Diving into the Depths of Spotting Text in Multi-Domain Noisy Scenes
Alloy Das, Sanket Biswas, Umapada Pal, Josep Lladós
TL;DR
DA-TextSpotter tackles text spotting in multi-domain noisy scenes by learning domain-agnostic representations through cross-domain pretraining on natural and underwater data, aided by a Real-ESRGAN enhancement module and a compact Swin backbone. It unifies detection and recognition in a set-prediction framework with polygon-based text localization, using a dual-decoder transformer to predict $X = \{(S^{(i)}, R^{(i)})\}_{i=1}^K$. The authors introduce the Under-Water Text (UWT) benchmark and show state-of-the-art performance across natural and underwater datasets, with substantial gains from the enhancement unit and domain-generalization strategies.
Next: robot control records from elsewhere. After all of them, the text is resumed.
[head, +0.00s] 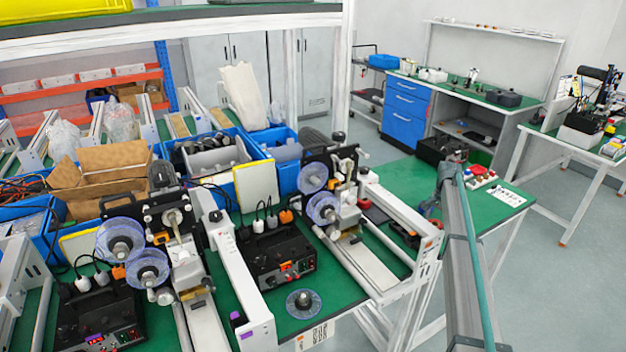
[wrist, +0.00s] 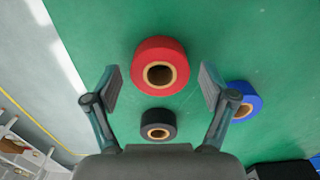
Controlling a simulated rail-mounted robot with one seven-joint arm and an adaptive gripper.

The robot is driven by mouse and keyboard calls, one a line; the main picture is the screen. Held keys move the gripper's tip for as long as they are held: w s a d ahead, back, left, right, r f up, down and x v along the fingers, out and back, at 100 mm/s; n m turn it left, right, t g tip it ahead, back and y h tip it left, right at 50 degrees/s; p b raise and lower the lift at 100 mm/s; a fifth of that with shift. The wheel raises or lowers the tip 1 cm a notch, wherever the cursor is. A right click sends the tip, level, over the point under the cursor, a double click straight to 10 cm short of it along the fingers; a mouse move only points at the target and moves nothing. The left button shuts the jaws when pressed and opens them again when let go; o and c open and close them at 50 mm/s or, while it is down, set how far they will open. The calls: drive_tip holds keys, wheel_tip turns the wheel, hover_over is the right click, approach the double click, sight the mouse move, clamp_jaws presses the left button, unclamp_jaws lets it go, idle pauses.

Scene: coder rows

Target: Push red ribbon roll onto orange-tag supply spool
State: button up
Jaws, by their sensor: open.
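The red ribbon roll (wrist: 142,66) lies flat on the green table in the wrist view, its tan core facing up. My gripper (wrist: 160,80) is open, with one finger to each side of the roll's near part and gaps between. No contact is visible. In the head view my arm reaches over the right table; the roll cannot be made out there. Bluish clear spools sit on the left machine (head: 122,240) and the middle machine (head: 313,178). A small orange patch (head: 118,272) shows beside the left machine's spools; which spool it tags I cannot tell.
A black roll (wrist: 158,122) lies just nearer than the red one, between my fingers' bases. A blue roll (wrist: 246,101) lies close outside the right finger. A loose spool (head: 303,303) lies flat on the front bench. Blue bins (head: 270,150) and power boxes (head: 275,255) crowd the left.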

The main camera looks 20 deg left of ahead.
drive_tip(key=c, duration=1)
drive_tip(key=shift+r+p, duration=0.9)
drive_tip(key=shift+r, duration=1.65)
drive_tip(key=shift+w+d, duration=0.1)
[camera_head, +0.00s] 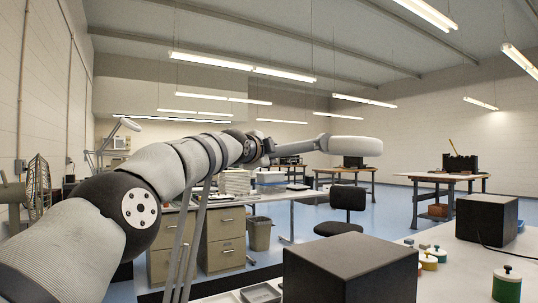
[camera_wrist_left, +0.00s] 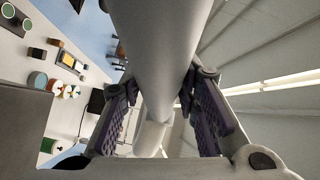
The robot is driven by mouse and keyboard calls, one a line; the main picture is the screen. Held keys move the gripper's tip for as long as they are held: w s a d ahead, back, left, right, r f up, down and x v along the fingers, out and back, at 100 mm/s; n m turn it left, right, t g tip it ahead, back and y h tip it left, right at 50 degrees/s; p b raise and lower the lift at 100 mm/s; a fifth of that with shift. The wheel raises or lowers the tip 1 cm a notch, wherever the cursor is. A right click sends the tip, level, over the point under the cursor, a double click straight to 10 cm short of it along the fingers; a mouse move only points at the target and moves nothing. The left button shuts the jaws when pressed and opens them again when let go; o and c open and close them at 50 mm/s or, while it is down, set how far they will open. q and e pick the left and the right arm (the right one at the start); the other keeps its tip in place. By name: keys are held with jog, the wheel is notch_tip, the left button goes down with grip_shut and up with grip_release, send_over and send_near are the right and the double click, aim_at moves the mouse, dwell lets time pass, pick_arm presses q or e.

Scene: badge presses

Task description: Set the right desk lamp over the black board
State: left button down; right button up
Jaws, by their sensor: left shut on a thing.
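A desk lamp's pale, rounded head (camera_head: 355,145) is held up in the head view, at the far end of my left arm. My left gripper (camera_head: 268,146) is at the lamp's neck, left of the head. In the left wrist view the pale lamp tube (camera_wrist_left: 158,45) runs between the two dark ridged fingers of the left gripper (camera_wrist_left: 158,98), which is shut on it. I cannot make out the black board. My right gripper is out of view.
A dark box (camera_head: 350,268) stands at the front, another (camera_head: 486,219) at the right. Green tins (camera_head: 507,285) stand on the right bench. Another lamp (camera_head: 130,124) is at the back left. A black chair (camera_head: 346,205) stands beyond the front box.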

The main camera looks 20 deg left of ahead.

These results demonstrate the practicality of domain-agnostic training for deployment in challenging environments (e.g., underwater robotics) and point to future work in domain-incremental learning and faster attention modules.
Abstract
When used in a real-world noisy environment, the capacity to generalize to multiple domains is essential for any autonomous scene text spotting system. However, existing state-of-the-art methods employ pretraining and fine-tuning strategies on natural scene datasets, which do not exploit the feature interaction across other complex domains. In this work, we explore and investigate the problem of domain-agnostic scene text spotting, i.e., training a model on multi-domain source data such that it can directly generalize to target domains rather than being specialized for a specific domain or scenario. In this regard, we present the community a text spotting validation benchmark called Under-Water Text (UWT) for noisy underwater scenes to establish an important case study. Moreover, we also design an efficient super-resolution based end-to-end transformer baseline called DA-TextSpotter which achieves comparable or superior performance over existing text spotting architectures for both regular and arbitrary-shaped scene text spotting benchmarks in terms of both accuracy and model efficiency. The dataset, code and pre-trained models will be released upon acceptance.